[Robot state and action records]
┌────────

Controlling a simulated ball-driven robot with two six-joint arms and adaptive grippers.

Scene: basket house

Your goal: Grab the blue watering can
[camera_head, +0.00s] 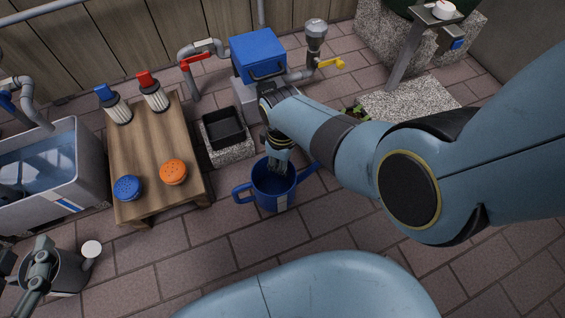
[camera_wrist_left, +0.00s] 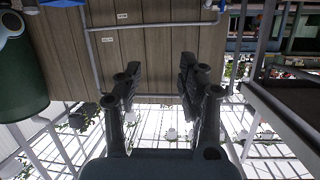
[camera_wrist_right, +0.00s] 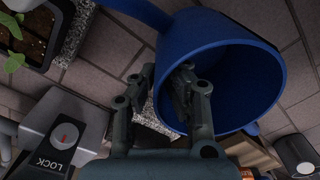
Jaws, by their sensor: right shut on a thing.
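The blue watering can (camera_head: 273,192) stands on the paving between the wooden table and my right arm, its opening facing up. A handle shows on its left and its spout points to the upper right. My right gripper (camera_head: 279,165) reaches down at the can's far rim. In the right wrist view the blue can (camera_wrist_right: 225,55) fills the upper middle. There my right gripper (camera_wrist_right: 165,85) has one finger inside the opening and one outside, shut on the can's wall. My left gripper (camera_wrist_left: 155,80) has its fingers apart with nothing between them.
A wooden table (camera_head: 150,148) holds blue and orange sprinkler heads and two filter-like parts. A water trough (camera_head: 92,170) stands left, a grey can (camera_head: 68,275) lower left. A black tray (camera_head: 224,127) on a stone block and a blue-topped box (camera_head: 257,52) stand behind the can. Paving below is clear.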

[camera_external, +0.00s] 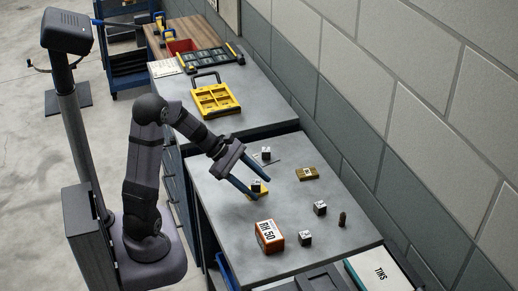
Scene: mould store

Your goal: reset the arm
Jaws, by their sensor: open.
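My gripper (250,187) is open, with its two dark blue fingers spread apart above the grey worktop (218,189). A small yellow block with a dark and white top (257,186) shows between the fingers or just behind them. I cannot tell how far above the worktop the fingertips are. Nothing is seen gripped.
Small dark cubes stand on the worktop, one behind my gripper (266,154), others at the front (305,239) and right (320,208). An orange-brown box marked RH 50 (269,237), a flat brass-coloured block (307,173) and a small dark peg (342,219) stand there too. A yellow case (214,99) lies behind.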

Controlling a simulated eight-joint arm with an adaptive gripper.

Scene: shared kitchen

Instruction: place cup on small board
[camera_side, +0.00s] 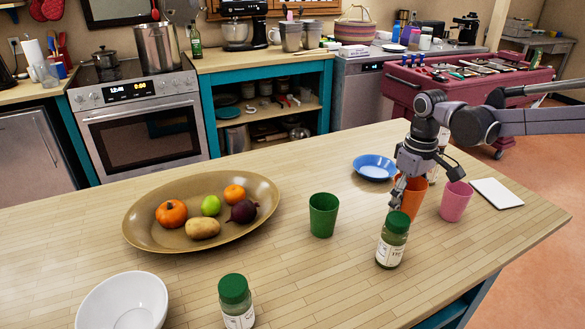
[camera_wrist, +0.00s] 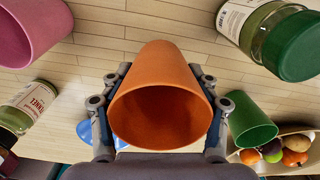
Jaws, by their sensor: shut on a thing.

└────────

## What is asked
Filter the records for lines holding the string "simulated". Copy each one.

## Exercise response
Controlling a simulated ball-driven robot with two six-joint arms and adaptive grippers.
Controlling a simulated eight-joint arm with an adaptive gripper.

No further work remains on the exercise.